I see the United States political elite as being driven from behind the scenes by the CIA and various sister intelligence agencies in much the same manner as the Praetorian Guard controlled the very top ranks of the Roman Empire.

Evidence

       Missle Gap

       Cold war assassinations and coups

       JFK Assassination

       Vietnam War

       MLK Assassination

       RFK Assassination

       Watergate

       Iranian Revolution and Reagan Presidency

       Roy Cohn and Jeffrey Epstein

       Iran-Contrar Affair

       Iraq 2003 War

       Trump-Russia Collusion Allegations

       Skripal Affair

       Trump's First Impeachment

       Wars in Syria and Afghanistan

Beyond the Bullets

Mainstream media on Republicans and Democrats:

In my understanding, there is quite a bit of similarity in what Trump is doing this year to what Hillary did in 2016-2019.  Here's Matt Taibbi:

Do I personally believe the 2020 election was stolen from Donald Trump? No. However, I also didn’t believe the election was stolen from Hillary Clinton in 2016, when the Internet was bursting at the seams with conspiracy theories nearly identical to the ones now being propagated by Trump fans...

Unrestrained speculation about the illegitimacy of the 2016 election had a major impact on the public. Surveys showed 50 percent of Clinton voters by December of 2016 believed the Russians actually hacked vote tallies in states, something no official agency ever alleged even at the peak of the Russiagate madness. Two years later, one in three Americans believed a foreign power would change vote tallies in the 2018 midterm elections...  
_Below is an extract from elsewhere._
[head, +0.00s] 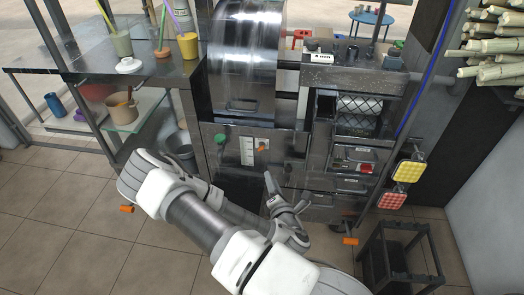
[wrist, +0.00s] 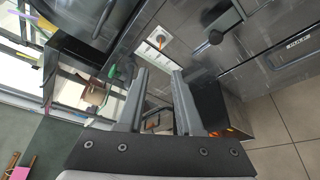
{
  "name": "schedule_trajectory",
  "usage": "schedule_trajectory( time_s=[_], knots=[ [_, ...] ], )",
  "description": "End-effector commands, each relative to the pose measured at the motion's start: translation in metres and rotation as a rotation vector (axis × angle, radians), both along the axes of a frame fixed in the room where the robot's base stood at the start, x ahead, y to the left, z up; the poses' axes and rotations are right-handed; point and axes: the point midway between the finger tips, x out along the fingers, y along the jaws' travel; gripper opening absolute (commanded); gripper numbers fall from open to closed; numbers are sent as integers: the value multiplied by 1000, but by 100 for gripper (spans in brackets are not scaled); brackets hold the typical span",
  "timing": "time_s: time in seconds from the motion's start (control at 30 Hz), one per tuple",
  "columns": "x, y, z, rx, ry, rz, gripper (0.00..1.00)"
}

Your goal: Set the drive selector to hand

What makes the current situation particularly grotesque is that the DNI warning about this summer stated plainly that a major goal of foreign disruptors was to “undermine the public’s confidence in the Democratic process” by “calling into question the validity of the election results.”
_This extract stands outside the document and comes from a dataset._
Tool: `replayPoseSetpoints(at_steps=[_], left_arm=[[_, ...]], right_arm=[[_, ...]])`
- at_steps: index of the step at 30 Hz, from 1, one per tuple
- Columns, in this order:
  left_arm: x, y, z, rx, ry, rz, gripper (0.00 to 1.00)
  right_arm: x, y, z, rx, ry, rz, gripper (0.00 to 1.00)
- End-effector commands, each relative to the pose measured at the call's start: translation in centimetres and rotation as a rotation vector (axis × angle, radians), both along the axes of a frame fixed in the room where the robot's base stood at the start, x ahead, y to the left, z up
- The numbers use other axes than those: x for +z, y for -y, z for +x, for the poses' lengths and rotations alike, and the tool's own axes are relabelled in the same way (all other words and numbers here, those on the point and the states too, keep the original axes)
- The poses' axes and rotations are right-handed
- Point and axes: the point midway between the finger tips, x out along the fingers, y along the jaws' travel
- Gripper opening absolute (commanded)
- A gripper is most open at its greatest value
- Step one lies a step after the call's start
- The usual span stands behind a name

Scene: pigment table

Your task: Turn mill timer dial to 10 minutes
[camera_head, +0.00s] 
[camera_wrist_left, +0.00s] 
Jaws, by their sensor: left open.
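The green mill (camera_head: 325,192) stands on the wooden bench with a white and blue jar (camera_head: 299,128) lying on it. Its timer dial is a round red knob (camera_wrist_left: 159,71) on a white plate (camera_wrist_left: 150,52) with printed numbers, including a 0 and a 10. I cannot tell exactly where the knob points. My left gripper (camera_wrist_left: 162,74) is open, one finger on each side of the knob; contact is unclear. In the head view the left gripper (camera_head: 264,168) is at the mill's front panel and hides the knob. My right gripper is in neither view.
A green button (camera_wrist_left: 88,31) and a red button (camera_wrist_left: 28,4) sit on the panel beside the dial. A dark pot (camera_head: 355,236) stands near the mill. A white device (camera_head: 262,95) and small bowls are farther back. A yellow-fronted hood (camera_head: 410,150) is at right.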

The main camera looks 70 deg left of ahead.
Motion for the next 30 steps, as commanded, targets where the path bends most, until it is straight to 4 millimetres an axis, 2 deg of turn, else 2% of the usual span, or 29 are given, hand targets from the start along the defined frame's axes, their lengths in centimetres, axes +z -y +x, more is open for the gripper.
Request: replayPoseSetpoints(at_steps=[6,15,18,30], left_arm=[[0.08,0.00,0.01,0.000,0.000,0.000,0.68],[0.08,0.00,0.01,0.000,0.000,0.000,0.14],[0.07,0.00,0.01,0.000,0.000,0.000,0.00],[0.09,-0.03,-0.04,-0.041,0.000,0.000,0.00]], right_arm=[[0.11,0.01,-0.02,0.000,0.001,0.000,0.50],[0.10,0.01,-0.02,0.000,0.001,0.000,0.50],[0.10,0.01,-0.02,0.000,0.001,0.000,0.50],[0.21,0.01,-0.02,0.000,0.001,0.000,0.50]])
 Our own domestic intelligence agencies have been doing exactly that for years now. On nearly a daily basis in the leadup to this past Election Day, they were issuing warnings in the corporate press that you might have reason to mistrust the coming results: ...

In fact, go back across the last four years and you’ll find a consistent feature of warnings about foreign or domestic “disinformation”: the stern scare quote from a bona fide All-Star ex-spook or State official, from Clint Watts to Victoria Nuland to Frank Figliuzzi to John Brennan to McMullan’s former boss and buddy, ex-CIA chief Michael Hayden. A great many of these figures are now paid contributors to major corporate news organizations.

What do we think the storylines would be right now if Trump had won? What would those aforementioned figures be saying on channels like MSNBC and CNN, about what would they be speculating? Does anyone for a moment imagine that YouTube, Twitter, or Facebook would block efforts from those people to raise doubts about that hypothetical election result?

We know the answer to that question, because all of those actors spent the last four years questioning the legitimacy of Trump’s election without any repercussions. The Atlantic, quoting the likes of Hayden, ran a piece weeks after Trump’s election arguing that it was the duty of members of the Electoral College to defy voters and elect Hillary Clinton on national security grounds. Mass protests were held to disrupt the Electoral College vote in late December 2016, and YouTube cheerfully broadcast videos from those events. When Electoral vote tallies were finally read out in congress, ironically by Joe Biden, House members from at least six states balked, with people like Barbara Lee objecting on the grounds of “overwhelming evidence of Russian interference in our election.”

In sum, it’s okay to stoke public paranoia, encourage voters to protest legal election results, spread conspiracy theories about stolen elections, refuse to endorse legal election tallies, and even to file lawsuits challenging the validity of presidential results (Judge tosses DNC’s election-hacking lawsuit against Russia, WikiLeaks, and the Trump campaign), so long as all of this activity is sanctified by officials in the right party, or by intelligence vets, or by friendlies at CNN, NBC, the New York Times, etc.

Here we see the intelligence community's influence on domestic politics extends beyond issues of national security to derivative questions about the legitimacy of our democratic processes and elected officials.

Conclusion

As wrote 2 years ago in The Intelligence Community Tells Us What's Happening:

The United States has by far the biggest intelligence budget of any country in the world.  The annual budget is about $70 billion dollars, with 70% of this going to defense industry contractors.  The overall defense budget is about $700 billion dollars per year.  By comparison, Russia spends about $60 billion per year on defense as a whole, less than one tenth what the United States spends.  The United States spends more on intelligence alone than Russia spends on its entire military.

It would be naive to believe that all this money is neutral with regard to politics, or that amoral actors in the United States and elsewhere in our sprawling global empire do not attempt to manipulate the public discourse and political decisions.  It would be naive to believe the mainstream media is beyond this influence of this money and the secret information gathered using tools available only intelligence agencies and laws exempting these agencies from accountability.